▶ **SET PROBLEM**
In the material below, the lines containing the word "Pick" are required; copy each of them.

(Data from robot episodes)
** BEGIN **

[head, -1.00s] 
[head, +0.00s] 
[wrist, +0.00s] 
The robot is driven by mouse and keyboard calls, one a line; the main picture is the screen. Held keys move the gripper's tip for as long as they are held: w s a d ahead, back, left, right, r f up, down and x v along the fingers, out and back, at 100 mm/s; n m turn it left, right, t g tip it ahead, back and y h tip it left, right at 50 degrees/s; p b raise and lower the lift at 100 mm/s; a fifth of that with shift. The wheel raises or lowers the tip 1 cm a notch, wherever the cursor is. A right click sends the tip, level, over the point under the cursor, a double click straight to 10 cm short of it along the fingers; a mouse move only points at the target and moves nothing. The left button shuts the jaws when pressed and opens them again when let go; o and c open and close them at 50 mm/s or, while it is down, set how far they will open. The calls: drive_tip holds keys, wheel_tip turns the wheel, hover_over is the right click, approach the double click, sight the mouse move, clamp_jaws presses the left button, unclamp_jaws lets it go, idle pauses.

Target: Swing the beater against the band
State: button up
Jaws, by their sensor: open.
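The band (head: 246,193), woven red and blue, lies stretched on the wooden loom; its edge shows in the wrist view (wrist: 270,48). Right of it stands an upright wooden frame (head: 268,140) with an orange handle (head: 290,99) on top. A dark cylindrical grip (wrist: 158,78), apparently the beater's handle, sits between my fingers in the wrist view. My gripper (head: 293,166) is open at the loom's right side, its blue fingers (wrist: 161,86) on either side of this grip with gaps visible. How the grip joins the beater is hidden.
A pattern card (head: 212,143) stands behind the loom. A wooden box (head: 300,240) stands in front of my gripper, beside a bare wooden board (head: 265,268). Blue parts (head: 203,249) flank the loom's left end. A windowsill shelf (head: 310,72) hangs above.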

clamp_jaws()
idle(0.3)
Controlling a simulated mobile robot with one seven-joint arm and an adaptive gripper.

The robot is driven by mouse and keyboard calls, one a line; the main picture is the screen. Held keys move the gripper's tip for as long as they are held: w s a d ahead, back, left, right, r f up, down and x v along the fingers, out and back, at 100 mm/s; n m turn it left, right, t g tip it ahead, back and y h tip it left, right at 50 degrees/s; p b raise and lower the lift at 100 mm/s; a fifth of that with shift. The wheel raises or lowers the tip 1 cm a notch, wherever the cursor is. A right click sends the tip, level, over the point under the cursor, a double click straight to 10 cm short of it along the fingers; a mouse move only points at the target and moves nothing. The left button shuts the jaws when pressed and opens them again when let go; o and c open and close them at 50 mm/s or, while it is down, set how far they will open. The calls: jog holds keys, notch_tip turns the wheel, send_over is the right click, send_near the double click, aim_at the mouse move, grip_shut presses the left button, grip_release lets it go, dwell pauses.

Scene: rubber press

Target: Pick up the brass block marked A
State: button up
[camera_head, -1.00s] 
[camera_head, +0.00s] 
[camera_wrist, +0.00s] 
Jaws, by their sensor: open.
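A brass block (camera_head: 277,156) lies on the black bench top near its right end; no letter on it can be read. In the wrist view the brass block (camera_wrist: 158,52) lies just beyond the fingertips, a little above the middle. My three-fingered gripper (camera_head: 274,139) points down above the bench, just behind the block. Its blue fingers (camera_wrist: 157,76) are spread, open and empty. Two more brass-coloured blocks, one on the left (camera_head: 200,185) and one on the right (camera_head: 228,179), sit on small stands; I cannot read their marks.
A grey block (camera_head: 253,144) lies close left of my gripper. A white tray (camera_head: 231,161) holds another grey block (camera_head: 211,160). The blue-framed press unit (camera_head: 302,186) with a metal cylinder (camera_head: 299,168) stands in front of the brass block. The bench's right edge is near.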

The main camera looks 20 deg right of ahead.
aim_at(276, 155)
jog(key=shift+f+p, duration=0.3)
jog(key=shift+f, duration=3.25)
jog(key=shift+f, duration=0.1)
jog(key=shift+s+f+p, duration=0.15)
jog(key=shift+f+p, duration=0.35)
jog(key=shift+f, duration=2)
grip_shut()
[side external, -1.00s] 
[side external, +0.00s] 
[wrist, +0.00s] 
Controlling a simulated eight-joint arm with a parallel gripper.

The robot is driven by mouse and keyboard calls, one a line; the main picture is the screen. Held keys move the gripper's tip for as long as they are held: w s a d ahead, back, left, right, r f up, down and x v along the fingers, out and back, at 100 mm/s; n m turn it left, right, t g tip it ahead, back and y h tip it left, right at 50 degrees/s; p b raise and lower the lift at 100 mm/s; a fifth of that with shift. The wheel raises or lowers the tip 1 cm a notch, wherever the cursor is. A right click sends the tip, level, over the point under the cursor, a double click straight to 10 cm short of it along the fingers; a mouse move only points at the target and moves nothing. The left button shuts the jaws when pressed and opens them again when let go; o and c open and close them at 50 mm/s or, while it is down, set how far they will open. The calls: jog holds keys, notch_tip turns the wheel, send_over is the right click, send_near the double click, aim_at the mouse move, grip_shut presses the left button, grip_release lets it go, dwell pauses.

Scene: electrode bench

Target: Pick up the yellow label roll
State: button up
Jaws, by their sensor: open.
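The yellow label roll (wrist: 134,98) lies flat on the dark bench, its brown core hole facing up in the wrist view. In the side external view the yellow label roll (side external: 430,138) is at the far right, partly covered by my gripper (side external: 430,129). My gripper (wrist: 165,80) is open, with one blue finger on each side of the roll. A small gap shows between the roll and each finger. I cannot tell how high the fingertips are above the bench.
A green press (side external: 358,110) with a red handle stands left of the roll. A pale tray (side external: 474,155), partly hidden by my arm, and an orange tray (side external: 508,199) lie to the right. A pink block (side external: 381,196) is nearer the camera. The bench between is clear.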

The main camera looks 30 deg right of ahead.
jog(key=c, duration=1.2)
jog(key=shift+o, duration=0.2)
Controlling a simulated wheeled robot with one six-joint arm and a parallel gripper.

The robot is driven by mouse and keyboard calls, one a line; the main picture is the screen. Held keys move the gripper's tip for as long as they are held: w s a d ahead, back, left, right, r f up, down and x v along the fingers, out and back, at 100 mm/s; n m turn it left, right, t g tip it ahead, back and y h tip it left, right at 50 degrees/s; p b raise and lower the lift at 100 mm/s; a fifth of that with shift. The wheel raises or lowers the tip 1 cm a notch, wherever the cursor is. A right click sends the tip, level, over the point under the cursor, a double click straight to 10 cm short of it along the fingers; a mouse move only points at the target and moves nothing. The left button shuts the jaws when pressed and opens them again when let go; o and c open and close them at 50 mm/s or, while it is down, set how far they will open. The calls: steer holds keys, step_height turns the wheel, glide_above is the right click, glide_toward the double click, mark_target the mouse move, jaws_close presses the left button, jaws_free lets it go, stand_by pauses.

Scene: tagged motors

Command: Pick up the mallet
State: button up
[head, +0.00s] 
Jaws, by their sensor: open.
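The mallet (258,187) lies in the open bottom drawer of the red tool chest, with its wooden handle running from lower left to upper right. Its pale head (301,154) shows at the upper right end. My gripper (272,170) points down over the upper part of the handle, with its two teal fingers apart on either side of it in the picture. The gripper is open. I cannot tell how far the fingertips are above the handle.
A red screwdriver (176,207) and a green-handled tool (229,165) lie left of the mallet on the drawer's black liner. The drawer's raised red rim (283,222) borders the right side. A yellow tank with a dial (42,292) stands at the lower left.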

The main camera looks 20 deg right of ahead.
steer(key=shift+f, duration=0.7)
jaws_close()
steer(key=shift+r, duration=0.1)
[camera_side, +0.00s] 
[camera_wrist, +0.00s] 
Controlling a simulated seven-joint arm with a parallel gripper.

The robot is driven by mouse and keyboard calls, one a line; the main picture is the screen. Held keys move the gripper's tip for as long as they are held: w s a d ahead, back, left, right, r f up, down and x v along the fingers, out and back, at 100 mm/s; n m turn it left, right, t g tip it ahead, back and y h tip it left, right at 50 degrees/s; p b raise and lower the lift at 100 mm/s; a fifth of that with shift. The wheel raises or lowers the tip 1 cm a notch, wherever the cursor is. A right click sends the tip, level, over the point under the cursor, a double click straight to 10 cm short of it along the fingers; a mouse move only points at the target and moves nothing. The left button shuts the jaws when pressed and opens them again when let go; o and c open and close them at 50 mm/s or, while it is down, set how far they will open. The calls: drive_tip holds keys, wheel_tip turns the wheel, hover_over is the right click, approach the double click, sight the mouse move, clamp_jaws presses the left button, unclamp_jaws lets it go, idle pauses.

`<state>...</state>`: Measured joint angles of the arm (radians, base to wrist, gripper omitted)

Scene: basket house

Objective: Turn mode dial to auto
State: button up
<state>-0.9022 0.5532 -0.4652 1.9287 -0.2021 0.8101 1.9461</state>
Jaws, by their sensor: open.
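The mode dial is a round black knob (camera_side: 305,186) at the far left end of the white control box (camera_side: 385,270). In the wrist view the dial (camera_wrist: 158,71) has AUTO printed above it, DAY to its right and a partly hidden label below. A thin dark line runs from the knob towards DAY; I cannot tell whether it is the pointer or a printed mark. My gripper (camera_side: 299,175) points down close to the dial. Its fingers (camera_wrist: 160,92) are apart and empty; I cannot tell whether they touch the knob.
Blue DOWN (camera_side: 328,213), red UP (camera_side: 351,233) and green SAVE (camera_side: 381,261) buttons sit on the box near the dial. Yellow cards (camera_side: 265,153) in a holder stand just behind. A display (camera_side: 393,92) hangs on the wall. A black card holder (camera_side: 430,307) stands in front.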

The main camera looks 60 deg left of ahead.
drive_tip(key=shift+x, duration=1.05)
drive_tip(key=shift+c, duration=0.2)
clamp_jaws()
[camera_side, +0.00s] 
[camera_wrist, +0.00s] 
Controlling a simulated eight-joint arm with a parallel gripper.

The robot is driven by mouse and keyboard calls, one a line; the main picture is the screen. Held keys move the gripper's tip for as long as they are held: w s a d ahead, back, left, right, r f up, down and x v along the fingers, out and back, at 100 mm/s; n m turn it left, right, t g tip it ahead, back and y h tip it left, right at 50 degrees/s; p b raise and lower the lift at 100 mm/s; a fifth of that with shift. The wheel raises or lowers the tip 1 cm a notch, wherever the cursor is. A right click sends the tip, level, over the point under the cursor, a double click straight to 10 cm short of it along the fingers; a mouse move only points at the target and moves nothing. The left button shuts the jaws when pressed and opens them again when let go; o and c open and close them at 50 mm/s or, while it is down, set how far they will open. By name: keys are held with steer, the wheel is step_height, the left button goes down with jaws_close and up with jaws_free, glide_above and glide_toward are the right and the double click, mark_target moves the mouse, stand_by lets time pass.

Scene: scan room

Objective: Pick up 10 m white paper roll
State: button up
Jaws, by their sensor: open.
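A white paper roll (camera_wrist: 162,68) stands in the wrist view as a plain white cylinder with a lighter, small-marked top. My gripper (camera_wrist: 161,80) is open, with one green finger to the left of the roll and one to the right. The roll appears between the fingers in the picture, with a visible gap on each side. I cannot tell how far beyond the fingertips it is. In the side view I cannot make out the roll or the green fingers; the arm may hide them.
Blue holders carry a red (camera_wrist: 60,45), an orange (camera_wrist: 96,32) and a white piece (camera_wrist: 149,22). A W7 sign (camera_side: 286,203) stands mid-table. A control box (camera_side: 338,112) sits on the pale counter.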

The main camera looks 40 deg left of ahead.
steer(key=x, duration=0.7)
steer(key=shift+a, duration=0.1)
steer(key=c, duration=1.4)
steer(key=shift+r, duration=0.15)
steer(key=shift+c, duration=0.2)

** END **

▶ **FINISHED ANSWER**
Target: Pick up the brass block marked A
Target: Pick up the yellow label roll
Command: Pick up the mallet
Objective: Pick up 10 m white paper roll

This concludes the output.